Description Captures the total number of system configuration backups that are executed.
Metric Type Counter
Data Type Configuration Count
Statistics

irate(system_configuration_backup_total[1m])

NOTES:

status: The status of the executed backups. For example, success or error.

configuration_change_total

Description

Captures the total number of configuration changes that are executed.

Metric Type

Counter

Data Type

Configuration Count

Statistics

sum(irate(configuration_change_total[1m]))

Prometheus KPIs

The following custom statistics and queries enable you to monitor the Prometheus KPIs.

helm_chart_deploy_success

Description

Captures the helm chart deployment status.

Metric Type

Gauge

Data Type

Int

Statistics

chart="chart_name",release="release_name",chartVersion="chart_version"

NOTES:

  • 1 : The helm chart deployment is successful.

  • 0 : The helm chart deployment failed.

system_synch_error

Description

Specifies the status of system synchronization.

Metric Type

Gauge

Data Type

Int

Statistics

system_synch_error

NOTES:

  • 1 : The system synchronization is successful.

  • 0 : The system synchronization failed.

system_synch_pending

Description

Specifies the status of the system synchronization progress.

Metric Type

Gauge

Data Type

Int

Statistics

system_synch_pending

NOTES:

  • 1 : The system synchronization is pending.

  • 0 : The system synchronization is not pending.

system_configuration_backup_pending

Description

Specifies the status of the DB to configmap backup progress.

Metric Type

Gauge

Data Type

Int

Statistics

system_synch_backup_pending

NOTES:

  • 1 : The backup of DB to configmap is pending.

  • 0 : The backup of DB to configmap is not pending.

helm_repository_status

Description

Specifies the status of the helm repositories.

Metric Type

Gauge

Data Type

Int

Statistics

helm_repository_status

NOTES:

  • 1 : The helm repository is reachable.

  • 0 : The helm repository is unreachable.

Statistics from Open Source Collector Services

SMI exposes statistics from the following Open Source Collector Services:

Table 1. Open Source Collector Services

Collector Service

Documentation

kube-state-metrics

https://github.com/kubernetes/kube-state-metrics/tree/release-1.8/docs

cAdvisor

https://github.com/google/cadvisor/blob/v0.33.1/docs/storage/prometheus.md

node exporter

https://github.com/prometheus/node_exporter/tree/v0.18.1

Please refer to the collector documentation for more information on the statistics supported.

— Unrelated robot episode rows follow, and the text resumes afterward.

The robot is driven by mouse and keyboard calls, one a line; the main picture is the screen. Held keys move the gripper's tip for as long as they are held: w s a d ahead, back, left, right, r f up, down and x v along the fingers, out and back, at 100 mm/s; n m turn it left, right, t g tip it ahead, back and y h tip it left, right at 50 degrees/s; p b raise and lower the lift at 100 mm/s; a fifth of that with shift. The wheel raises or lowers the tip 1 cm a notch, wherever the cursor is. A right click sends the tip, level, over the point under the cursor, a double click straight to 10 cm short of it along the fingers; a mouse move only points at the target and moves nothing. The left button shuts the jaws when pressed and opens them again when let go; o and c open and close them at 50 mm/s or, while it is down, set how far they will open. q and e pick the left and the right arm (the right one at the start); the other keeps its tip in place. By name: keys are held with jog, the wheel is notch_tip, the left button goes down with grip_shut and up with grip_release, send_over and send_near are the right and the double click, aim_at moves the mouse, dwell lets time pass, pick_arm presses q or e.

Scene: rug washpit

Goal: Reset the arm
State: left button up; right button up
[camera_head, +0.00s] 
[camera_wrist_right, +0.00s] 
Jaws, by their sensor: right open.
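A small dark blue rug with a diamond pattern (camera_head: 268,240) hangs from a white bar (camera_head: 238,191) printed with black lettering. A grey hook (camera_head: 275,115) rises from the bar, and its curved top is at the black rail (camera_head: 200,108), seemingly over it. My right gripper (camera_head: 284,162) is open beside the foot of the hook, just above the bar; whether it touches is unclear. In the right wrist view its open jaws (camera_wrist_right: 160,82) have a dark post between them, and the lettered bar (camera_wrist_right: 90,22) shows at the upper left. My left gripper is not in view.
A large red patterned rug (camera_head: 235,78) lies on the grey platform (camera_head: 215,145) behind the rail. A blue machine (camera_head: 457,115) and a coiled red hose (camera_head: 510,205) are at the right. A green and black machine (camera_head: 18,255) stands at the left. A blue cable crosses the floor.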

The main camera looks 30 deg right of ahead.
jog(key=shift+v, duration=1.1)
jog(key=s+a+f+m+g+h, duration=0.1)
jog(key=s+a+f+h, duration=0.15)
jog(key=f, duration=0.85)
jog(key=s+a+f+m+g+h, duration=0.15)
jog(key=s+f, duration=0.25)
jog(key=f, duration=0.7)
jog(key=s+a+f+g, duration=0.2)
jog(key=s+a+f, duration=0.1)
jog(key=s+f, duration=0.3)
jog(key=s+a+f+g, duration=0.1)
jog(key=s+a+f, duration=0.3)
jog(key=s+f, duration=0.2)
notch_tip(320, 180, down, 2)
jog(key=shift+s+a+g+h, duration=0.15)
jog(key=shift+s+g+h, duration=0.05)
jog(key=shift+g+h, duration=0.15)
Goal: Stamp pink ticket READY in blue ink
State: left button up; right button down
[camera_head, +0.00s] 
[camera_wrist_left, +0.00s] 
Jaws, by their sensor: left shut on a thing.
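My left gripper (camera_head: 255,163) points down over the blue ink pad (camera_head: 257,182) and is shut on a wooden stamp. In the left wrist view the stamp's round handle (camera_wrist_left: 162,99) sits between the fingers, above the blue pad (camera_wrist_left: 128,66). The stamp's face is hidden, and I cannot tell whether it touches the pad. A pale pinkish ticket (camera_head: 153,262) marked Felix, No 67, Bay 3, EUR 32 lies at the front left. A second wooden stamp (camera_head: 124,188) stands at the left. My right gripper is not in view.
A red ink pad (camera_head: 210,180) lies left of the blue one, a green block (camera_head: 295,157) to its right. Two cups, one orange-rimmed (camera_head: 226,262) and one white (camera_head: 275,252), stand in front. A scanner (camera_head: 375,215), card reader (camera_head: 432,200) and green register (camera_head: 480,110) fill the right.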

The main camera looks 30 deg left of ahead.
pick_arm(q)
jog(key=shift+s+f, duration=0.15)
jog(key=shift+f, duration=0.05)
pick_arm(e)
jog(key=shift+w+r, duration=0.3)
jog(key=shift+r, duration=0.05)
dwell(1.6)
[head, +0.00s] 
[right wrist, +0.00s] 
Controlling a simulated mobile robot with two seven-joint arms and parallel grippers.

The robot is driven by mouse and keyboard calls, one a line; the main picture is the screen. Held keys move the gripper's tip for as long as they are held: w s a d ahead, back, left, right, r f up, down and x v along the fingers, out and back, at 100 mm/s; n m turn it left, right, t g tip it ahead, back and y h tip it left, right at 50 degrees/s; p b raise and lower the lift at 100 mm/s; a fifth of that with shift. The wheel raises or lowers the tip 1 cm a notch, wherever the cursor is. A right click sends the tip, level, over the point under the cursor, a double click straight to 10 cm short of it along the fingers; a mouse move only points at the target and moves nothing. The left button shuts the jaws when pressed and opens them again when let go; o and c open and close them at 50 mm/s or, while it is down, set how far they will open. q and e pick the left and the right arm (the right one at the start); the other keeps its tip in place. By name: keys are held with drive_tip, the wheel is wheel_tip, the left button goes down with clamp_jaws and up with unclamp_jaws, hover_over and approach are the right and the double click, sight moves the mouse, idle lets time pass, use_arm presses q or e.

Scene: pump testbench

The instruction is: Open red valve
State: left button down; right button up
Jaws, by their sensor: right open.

SMI Bulkstatistics Support

SMI supports the configuration of bulkstatistics through the CEE Ops Center.

The following bulkstatistics are considered KPIs. It is recommended that they be configured for effective monitoring of your deployment:

  • system-mode

  • system-running-percent

  • configuration-change-total

  • cpu-core-count

  • node-load-1

  • node-load-5

  • node-load-15

  • node-disk-rate-read-bytes

  • node-disk-wite-read-bytes

  • node-memory-free-bytes

  • network-transmit-bond-bytes-total

  • network-receive-bond-bytes-total

  • network-carrier-bond-changes-total

  • network-transmit-ens-bytes-total

  • network-receive-ens-bytes-total

  • network-carrier-ens-changes-total

  • k8s-pods-status

  • active-alerts

  • filesystem-root-avail-bytes

  • filesystem-data-avail-bytes

  • kubelet-running-pod-count

  • entitlement-status

  • memory-used

  • cpu-idle

  • cpu-softirq

  • cpu-system

  • cpu-iowait

  • cpu-steal

  • cpu-user

  • kubelet-node-status

  • network-errors-total

  • daemonset-ready-percent

  • deployment-ready-percent

  • statefulset-ready-percent

Additional details on the above bulkstatistics is provided in Appendix A: Bulkstatistic KPI Details.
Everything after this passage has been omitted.